Despite the fact that a given landfill may be well-designed and may have approval from the relevant agencies, or the fact that tailings storage areas are considered to be “low-risk facilities”, it does not mean that such facilities can withstand inadequate management or operation over time. In [
9], the author mentions that “Risk assessments must be carried out before operations begin, and then periodically updated to duly eliminate all failures or deficiencies that may have occurred during construction or operation, in order to prevent potential accidents from occurring in an early stage”. In [
10], the authors discuss the causes of tailings dam failures, including seepage, foundation failure, overflow, and earthquakes, and provide a reference for tailings dam design and construction in order to reduce the occurrence of negative risks. The investments necessary to protect the environment and human health will be rewarded by avoiding the possible costs of remediating the consequences of accidents, which could be many times higher than the initial investment [
11]. Moreover, disasters may occur in sites cataloged as being “abandoned” and left in a worse condition, as was the case in the town of Chañaral, Chile, in March 2015 [
12], in which an alluvium-carrying material from abandoned tailings swept away the town.

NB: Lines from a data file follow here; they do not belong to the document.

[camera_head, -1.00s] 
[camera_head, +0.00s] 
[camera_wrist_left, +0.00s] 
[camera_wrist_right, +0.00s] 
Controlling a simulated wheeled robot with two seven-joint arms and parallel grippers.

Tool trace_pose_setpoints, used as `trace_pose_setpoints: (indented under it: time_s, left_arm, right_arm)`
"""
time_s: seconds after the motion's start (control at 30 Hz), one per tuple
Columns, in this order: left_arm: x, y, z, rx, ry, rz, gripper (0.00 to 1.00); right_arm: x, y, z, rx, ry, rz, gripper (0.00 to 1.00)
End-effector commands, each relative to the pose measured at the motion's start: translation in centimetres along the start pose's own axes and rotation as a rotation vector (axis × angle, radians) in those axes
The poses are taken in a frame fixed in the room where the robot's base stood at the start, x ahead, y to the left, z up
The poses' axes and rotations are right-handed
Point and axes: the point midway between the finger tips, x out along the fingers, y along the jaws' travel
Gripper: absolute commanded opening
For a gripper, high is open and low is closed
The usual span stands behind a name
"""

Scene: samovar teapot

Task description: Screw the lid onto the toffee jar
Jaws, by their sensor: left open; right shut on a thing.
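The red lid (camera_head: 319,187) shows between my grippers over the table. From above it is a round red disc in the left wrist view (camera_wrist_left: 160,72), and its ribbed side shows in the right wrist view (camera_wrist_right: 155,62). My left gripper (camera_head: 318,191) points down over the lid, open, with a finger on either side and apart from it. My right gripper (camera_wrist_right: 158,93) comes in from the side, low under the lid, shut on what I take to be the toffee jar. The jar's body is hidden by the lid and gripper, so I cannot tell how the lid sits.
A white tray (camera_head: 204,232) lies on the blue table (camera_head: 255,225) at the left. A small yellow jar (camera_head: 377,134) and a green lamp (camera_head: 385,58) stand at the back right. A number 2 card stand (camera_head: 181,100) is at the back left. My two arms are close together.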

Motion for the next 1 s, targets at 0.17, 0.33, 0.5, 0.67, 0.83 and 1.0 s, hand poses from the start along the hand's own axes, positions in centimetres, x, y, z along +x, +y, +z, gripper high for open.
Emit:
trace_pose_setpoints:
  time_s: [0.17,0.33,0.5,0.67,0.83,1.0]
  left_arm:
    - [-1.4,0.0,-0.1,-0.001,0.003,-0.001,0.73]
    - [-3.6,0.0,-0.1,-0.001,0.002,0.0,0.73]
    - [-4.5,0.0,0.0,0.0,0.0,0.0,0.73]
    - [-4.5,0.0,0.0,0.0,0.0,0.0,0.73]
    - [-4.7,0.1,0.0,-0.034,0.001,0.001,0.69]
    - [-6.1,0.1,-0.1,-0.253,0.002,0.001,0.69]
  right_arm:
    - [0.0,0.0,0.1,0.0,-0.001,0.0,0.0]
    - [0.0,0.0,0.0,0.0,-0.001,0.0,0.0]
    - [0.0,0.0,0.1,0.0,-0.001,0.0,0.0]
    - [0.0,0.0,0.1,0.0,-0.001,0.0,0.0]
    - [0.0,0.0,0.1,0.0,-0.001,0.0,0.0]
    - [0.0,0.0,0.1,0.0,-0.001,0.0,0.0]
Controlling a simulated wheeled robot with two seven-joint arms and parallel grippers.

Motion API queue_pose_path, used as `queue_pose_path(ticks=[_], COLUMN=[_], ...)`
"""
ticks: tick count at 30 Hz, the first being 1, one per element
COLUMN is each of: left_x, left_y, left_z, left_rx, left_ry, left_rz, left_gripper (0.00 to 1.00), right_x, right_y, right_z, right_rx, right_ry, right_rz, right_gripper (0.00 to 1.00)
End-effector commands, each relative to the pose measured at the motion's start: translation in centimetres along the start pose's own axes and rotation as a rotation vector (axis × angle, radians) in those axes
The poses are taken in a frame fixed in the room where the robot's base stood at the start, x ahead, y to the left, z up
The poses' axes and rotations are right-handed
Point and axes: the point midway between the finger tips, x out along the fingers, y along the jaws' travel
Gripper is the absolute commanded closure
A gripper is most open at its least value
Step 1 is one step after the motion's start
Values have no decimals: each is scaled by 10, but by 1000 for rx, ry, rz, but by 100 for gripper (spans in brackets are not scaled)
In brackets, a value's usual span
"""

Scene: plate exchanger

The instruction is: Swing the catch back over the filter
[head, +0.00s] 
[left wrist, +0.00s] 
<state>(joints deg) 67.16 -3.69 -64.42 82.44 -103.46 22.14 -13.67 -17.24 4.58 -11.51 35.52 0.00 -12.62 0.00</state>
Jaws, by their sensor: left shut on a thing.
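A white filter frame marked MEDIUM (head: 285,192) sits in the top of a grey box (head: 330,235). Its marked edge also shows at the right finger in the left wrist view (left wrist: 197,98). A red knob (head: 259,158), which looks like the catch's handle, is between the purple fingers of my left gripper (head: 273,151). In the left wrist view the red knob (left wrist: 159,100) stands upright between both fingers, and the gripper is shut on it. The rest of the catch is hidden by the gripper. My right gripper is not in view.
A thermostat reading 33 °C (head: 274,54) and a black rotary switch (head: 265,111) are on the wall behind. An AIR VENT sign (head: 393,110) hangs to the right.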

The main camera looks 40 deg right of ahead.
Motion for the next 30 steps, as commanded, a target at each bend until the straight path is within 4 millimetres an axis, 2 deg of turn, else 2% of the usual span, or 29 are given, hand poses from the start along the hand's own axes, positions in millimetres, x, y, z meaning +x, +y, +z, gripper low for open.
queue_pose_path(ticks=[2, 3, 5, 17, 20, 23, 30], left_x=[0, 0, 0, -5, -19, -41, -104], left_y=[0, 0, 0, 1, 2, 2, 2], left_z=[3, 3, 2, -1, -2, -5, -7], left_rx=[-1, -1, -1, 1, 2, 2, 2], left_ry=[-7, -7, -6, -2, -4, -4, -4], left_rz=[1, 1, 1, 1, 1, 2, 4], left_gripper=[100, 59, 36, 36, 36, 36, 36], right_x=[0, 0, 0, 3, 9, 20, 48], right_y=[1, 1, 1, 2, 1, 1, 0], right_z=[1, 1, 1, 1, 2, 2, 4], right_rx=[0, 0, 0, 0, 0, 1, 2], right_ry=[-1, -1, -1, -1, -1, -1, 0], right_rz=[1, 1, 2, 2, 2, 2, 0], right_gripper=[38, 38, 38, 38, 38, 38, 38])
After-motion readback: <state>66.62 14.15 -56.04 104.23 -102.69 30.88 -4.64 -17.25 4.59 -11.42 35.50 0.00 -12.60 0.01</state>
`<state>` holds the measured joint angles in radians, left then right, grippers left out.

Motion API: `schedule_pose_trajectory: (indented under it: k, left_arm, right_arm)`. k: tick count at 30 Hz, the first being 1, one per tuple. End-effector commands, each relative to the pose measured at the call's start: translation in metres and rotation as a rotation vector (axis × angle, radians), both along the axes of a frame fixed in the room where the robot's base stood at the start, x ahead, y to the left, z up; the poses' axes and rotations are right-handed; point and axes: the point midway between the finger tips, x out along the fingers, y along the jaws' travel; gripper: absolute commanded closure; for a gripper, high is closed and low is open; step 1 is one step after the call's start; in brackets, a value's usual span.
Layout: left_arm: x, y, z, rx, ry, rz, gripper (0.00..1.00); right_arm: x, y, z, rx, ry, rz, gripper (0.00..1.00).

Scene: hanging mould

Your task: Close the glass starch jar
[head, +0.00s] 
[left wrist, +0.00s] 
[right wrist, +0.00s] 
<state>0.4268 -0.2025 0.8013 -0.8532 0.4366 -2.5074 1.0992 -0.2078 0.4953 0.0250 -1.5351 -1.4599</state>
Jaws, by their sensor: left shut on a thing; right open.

During the investigation [
13], the worrying situation in Chile was pointed out with respect to the abandonment of tailings fills due to the lack of environmental regulations prior to the enaction of the law on general environmental bases in 1930. These authors of [
13] indicate that waste was discharged into the soil, rivers, and seas for decades, thus pointing out the consequences of contamination on human health and the environment for several generations.
The Ministry of Mining of Chile supervises the public “National Geology and Mining Service”, known as SERNAGEOMIN, whose mission is to be a “technical body in charge of generating, maintaining and disseminating information on basic geology and resources and hazards geology of the national territory, for the well-being of the community and at the service of the country, and to regulate and/or supervise compliance with mining regulations in terms of safety, property and closure plans, to contribute to the development of national mining” [
14]. This service, in addition to other high-level organizations related to environmental regulations, such as the Ministry of the Environment (MMA), the Superintendence of the Environment (SMA), and the Environmental Evaluation Service (SEA), among others, provide the country with a system of government in environmental matters at the national level. In 2018, the Ministry of Mining announced a series of measures to provide security and information to the communities that are close to the presence of tailings dams. These tailings storage facilities can be classified as active tailings, inactive tailings, or abandoned. According to SERNAGEOMIN, “active tailings deposits” are those that have a known owner and are in an operating condition; those classified as “inactive” are deposits with known owners but are not currently being exploited and are still without legal closure; and those classified as “abandoned” are deposits that are not in operation and have an unknown owner or resolution of origin.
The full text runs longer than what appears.